## TASK DIRECTIONS
Scan the listing below. Report each line that includes "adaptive".

## INPUT ROWS
+--
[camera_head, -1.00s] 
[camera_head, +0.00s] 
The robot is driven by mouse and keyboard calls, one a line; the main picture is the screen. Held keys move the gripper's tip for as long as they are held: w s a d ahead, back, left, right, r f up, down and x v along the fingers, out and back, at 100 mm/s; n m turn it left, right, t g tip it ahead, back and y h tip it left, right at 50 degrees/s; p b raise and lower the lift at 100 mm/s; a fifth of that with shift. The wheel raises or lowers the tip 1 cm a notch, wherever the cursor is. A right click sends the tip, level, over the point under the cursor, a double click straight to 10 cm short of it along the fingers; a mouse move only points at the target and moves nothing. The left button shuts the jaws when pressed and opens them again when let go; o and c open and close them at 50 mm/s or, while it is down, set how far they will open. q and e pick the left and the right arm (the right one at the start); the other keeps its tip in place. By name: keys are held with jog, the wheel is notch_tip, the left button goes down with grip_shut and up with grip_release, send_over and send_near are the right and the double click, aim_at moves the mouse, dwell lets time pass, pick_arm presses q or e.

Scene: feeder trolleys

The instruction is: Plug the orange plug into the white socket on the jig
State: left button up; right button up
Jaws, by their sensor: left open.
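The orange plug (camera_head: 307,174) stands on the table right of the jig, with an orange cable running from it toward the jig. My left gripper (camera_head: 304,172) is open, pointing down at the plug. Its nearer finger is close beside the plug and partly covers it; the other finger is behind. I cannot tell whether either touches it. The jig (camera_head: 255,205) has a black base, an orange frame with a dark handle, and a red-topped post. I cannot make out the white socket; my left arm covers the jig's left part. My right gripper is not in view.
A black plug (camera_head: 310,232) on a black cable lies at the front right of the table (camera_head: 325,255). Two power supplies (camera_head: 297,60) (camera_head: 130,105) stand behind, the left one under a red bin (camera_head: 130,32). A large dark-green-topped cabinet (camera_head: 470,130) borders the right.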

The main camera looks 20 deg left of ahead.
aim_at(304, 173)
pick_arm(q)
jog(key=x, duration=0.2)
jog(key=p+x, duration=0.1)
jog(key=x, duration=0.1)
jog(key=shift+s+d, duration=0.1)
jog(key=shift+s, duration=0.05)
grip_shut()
+--
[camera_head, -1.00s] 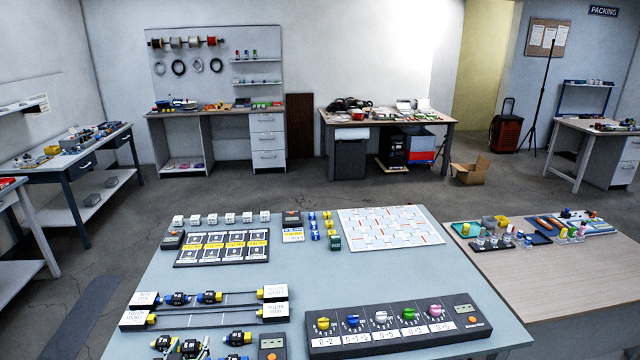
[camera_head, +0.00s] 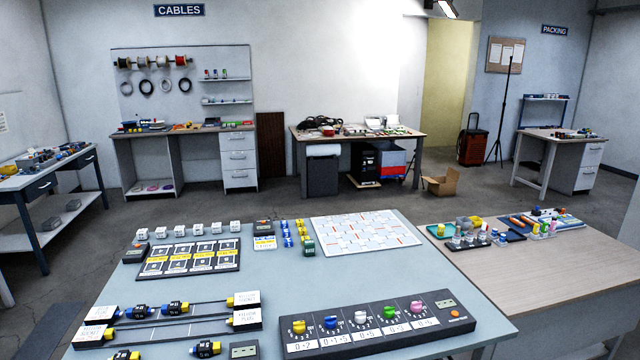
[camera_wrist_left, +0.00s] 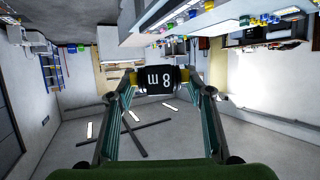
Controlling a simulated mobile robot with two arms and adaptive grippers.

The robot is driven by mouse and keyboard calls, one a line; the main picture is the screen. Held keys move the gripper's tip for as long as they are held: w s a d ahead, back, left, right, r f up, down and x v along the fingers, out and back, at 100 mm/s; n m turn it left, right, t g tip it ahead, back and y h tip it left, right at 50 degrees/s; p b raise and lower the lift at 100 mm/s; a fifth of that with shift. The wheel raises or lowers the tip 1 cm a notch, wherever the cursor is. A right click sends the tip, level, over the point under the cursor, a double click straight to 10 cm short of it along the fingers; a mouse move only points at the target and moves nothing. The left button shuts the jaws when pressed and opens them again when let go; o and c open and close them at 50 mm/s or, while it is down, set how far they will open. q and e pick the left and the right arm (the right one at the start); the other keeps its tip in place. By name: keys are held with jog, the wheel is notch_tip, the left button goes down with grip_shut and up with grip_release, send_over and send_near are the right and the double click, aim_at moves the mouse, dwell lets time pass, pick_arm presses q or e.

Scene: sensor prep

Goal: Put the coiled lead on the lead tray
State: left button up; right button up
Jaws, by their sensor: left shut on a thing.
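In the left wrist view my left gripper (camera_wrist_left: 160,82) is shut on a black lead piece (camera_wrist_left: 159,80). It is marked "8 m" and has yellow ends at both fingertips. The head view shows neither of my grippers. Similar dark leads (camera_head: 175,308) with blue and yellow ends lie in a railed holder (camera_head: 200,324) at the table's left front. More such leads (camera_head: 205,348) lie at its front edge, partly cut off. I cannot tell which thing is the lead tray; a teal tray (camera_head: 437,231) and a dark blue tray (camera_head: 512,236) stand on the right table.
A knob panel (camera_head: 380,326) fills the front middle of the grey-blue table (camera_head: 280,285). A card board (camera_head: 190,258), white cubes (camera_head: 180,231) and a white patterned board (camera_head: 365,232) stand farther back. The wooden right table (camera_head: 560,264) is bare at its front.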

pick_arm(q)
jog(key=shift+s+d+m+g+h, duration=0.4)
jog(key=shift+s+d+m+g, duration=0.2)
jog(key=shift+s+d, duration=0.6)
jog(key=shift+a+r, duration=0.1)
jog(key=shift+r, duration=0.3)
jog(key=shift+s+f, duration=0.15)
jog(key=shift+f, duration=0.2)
+--
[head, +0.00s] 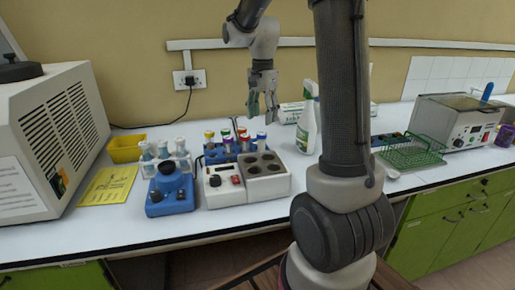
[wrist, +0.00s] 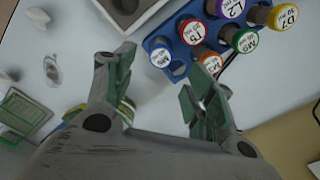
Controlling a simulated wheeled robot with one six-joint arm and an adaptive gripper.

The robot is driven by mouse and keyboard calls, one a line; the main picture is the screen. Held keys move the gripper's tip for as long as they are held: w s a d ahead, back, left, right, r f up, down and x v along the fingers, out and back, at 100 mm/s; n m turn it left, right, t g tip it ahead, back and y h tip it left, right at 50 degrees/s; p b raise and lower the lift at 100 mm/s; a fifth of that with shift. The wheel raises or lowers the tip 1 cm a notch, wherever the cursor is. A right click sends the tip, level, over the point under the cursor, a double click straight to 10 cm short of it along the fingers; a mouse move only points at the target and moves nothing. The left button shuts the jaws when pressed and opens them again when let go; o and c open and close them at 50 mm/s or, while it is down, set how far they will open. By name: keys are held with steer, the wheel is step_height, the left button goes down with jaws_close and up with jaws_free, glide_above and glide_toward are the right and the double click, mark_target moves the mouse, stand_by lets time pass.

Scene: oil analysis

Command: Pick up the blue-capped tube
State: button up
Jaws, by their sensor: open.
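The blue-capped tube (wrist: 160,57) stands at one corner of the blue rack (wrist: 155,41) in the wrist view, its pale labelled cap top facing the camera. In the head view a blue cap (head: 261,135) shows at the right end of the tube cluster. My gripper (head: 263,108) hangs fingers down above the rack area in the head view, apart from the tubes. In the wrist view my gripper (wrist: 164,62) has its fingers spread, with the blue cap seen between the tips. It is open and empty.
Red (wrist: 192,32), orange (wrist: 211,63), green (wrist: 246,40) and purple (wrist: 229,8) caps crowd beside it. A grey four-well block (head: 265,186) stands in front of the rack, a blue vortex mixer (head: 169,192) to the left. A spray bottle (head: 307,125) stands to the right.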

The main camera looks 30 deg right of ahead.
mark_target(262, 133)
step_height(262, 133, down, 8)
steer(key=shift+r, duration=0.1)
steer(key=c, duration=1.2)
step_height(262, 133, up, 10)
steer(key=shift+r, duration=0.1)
+--
## FULL RESPONSE
Controlling a simulated mobile robot with two arms and adaptive grippers.
Controlling a simulated wheeled robot with one six-joint arm and an adaptive gripper.

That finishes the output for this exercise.